:: GIVEN PROBLEM ::
Lines containing the word "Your" are to be located and copied.

═══

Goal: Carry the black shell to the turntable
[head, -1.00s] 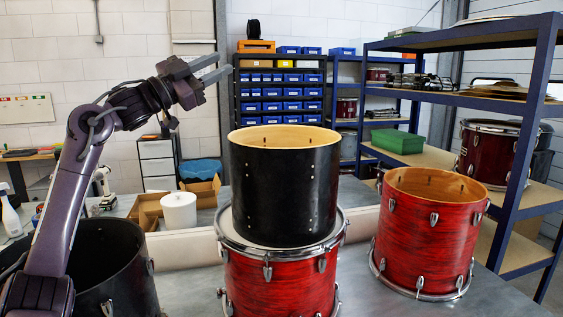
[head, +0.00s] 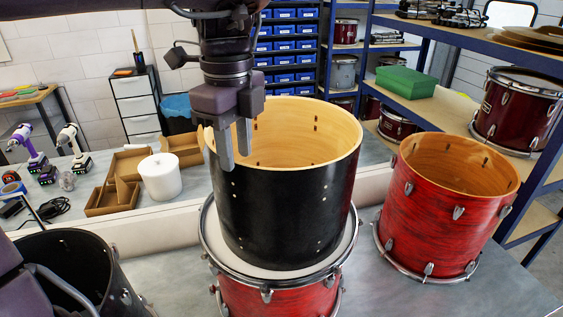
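A black shell (head: 285,215) with a pale wood interior stands upright on the white top of a red drum (head: 275,295) in the middle of the head view. My left gripper (head: 235,160) points down at the shell's left rim. Its two fingers are apart, one in front of the outer wall and the other overlapping the opening. I cannot tell whether they touch the wall. A second black shell (head: 110,290) stands at the lower left, partly hidden by my arm. I cannot make out a turntable. My right gripper is out of view.
Another red drum (head: 440,210) stands close on the right. A blue shelf rack rises at the right. Some grey bench is bare at the lower right.

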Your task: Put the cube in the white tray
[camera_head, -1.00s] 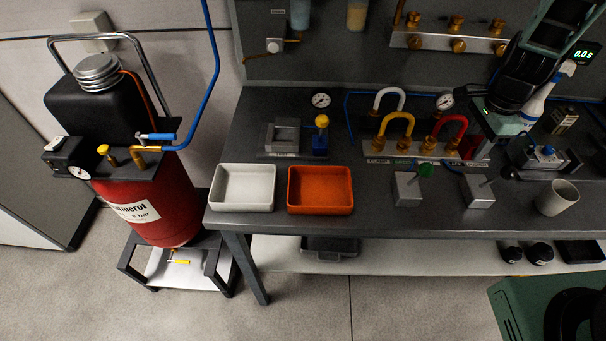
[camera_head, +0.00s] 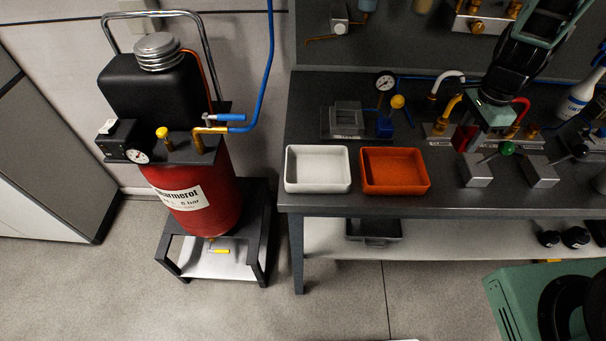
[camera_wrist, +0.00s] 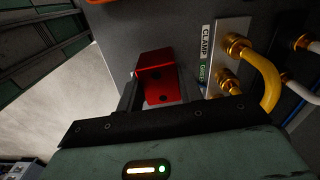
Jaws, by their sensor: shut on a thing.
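The white tray (camera_head: 318,187) stands empty on the bench near its front left corner. My gripper (camera_head: 466,141) is right of the trays, in front of the hose fittings. It is shut on a red block (camera_head: 462,136), which I take to be the cube. The height of the block above the bench is hard to tell.
An orange tray (camera_head: 394,188) stands just right of the white one. Behind them are a grey block fixture (camera_head: 346,120) and a blue valve with a yellow knob (camera_head: 397,102). Clamp blocks (camera_head: 474,172) stand at right. A red tank (camera_head: 205,215) is left of the bench.

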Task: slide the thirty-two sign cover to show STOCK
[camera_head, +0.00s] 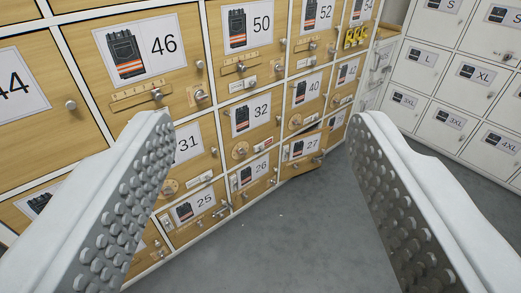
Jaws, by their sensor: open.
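The thirty-two door (272,134) is a wooden locker front near the middle of the view, with a white card marked 32 and a radio-like picture. Its small sign (263,145) sits below the card, to the right of a round wooden disc (240,151). A red part shows on the sign, but its lettering is too small to read, and I cannot tell the cover's exact position. My gripper (262,122) is open and empty. Its two pale, studded fingers stand wide apart in the foreground, and the door shows between them, farther off.
Other numbered wooden doors surround it, with knobs and small signs. The 27 front (302,159) sticks out, apparently ajar, at lower right. Yellow tags (356,37) hang near 54. White lockers (455,75) stand at right.

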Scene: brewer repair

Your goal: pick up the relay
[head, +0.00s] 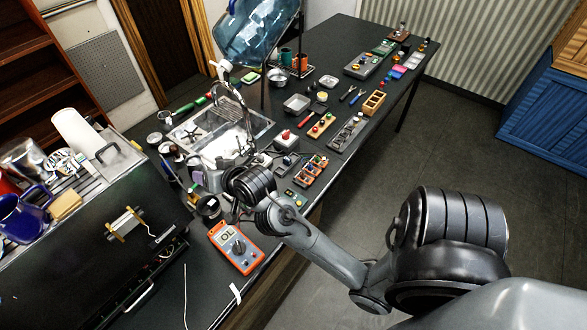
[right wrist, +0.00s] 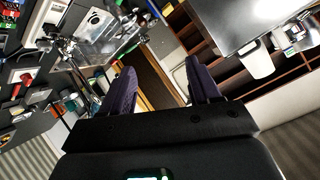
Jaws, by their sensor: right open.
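I cannot pick out the relay for certain among the many small parts on the dark workbench (head: 215,295). My right arm reaches in from the lower right in the head view, and its wrist is over the bench near the sink. My right gripper (right wrist: 160,82) shows in the right wrist view with its two purple fingers apart and nothing visible between them. In the head view its fingers are small and partly hidden by clutter. My left gripper is in neither view.
An orange multimeter (head: 236,246) lies close below my right wrist. A large black appliance (head: 85,255) stands at the left. A sink (head: 200,133) with a faucet and a blue water bottle (head: 256,32) are behind. Trays and small tools crowd the bench further back.

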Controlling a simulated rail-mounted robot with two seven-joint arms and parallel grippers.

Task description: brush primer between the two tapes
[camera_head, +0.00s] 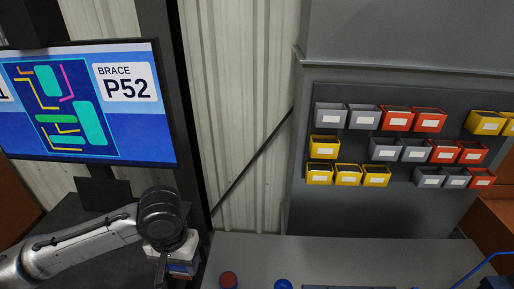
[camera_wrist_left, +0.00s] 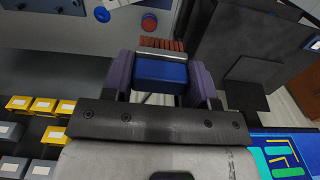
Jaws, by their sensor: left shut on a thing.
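My left gripper (camera_head: 176,270) is at the bottom left of the head view, below its dark round wrist joint and partly cut off by the frame edge. In the left wrist view the purple fingers of this gripper (camera_wrist_left: 161,68) are shut on a brush (camera_wrist_left: 160,72). The brush has a blue handle block, a metal band and reddish-brown bristles pointing away from the gripper. The bristles appear clear of any surface. No tape and no primed surface can be made out in either view. My right gripper is not in view.
A grey bench (camera_head: 340,258) runs along the bottom, with a red round item (camera_head: 228,279) and a blue one (camera_head: 283,284). A screen (camera_head: 90,100) reading "BRACE P52" stands at left. Rows of grey, red and yellow bins (camera_head: 397,118) hang at right. A blue cable (camera_head: 488,262) lies far right.

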═══

:: COMPLETE RESPONSE ::
Your task: Put the cube in the white tray
Your goal: pick up the relay

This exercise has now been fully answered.